--- GIVEN EXERCISE ---
List each line of the data that holds the string "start", please.

· · · · · · ·

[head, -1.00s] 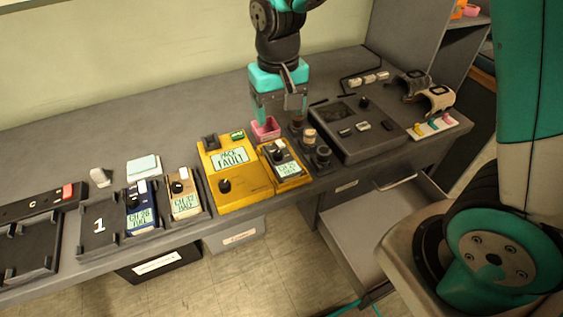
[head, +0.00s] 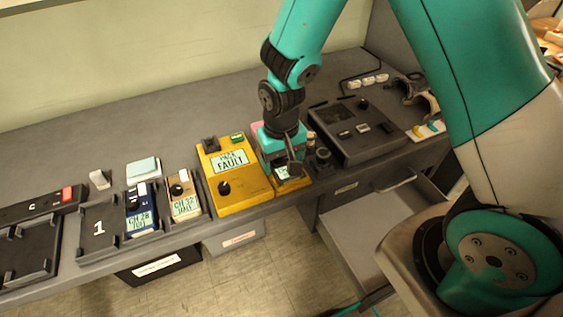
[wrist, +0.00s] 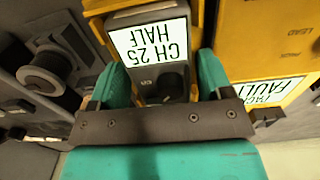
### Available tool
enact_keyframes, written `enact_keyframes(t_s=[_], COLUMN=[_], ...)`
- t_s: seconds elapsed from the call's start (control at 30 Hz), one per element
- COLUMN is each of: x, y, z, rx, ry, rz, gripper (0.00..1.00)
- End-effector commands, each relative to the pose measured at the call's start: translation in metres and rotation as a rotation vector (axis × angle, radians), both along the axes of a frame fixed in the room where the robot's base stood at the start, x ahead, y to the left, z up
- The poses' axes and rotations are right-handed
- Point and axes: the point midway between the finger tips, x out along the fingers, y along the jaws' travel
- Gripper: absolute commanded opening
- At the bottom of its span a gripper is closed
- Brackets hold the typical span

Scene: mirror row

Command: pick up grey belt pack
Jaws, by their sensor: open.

· · · · · · ·

--- THE OUTPUT ---
- t_s: seconds elapsed from the call's start (control at 30 Hz), one per element
- End-effector commands, each relative to the pose measured at the call's start: translation in metres and rotation as a rotation vector (axis × angle, radians), both along the axes of a frame fixed in the room where the robot's base stood at the start, x ahead, y to the left, z up

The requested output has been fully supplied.